At this stage of her life, she confesses to being scared of "everything" and happy to have reached another milestone that few writers ever do: financial security.
"It's nice," she says. "Don't let anybody tell you it's not. Particularly for somebody who's been really poor, it's great. Nouveau riche is the best riche there is."
Credit: AP Photo/Guillermo Arias, File
Credit: AP Photo/Guillermo Arias, File
"We die. That may be the meaning of life. But we do language. That may be the measure of our lives." — from the Nobel speech, 1993
Winning the Nobel, the Pulitzer and all the assorted other high literary honors has little or no effect on the work Morrison does today, she says.
"I don't know if it hurts," she says, "but I know it doesn't help. Nothing helps. Every book is like you never did it before."
"Love" reunites Morrison with legendary Knopf editor Robert Gottlieb, who has worked with authors ranging from Joseph Heller to Bill Clinton (whose much anticipated memoir will be published next year). He edited several of Morrison's earlier books, including "Beloved" and "Song of Solomon," but left publishing for several years to edit the New Yorker. He wasn't around to edit "Jazz" and "Paradise," and some critics found his absence notable.
At 72, he is a good match for Morrison, whom he describes as "a formidable writer and a formidable presence on the literary scene." She speaks of him with a comfortable, teasing affection befitting old friends, and she credits him with persuading her to name the new novel "Love." She had wanted to name it "L."

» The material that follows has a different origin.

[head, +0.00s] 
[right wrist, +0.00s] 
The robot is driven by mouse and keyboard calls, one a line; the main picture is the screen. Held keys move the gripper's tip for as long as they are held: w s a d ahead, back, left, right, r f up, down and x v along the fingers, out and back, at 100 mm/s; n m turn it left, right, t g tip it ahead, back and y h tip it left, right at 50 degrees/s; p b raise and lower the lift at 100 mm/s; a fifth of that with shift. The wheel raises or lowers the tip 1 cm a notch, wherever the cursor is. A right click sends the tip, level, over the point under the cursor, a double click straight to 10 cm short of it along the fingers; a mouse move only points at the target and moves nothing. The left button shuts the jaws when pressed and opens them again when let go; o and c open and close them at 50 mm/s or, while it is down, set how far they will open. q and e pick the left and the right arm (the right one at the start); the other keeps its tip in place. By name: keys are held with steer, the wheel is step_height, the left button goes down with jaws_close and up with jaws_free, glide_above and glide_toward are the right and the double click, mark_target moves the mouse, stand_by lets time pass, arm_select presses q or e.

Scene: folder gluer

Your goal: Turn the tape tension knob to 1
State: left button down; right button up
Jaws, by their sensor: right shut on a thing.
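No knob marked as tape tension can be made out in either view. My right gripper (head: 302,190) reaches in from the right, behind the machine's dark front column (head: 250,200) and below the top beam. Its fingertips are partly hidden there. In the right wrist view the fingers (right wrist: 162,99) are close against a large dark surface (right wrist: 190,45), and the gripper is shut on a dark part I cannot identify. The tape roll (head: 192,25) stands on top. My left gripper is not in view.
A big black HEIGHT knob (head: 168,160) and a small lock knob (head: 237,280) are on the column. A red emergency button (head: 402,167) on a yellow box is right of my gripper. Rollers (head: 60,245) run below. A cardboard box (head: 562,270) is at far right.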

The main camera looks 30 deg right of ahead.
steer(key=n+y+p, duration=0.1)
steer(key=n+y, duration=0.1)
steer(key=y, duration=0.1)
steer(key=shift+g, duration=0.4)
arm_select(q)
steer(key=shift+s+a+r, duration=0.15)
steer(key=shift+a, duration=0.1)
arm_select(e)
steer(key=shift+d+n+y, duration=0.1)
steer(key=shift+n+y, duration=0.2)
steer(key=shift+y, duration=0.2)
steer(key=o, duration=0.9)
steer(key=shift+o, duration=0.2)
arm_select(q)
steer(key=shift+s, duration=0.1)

Gottlieb finds "Love" a powerful addition to Morrison's body of work.
"She's such a strong writer, a unique writer, and people care about her work so much," Gottlieb says by telephone from Paris. "What she does makes a great deal of difference."
Morrison is proud of "Love," too. But when asked if she thinks she has written her masterpiece yet, the author does not hesitate.
“Not yet,” she says. And with a smile that might be impish on another face, she adds, “It’s coming up.”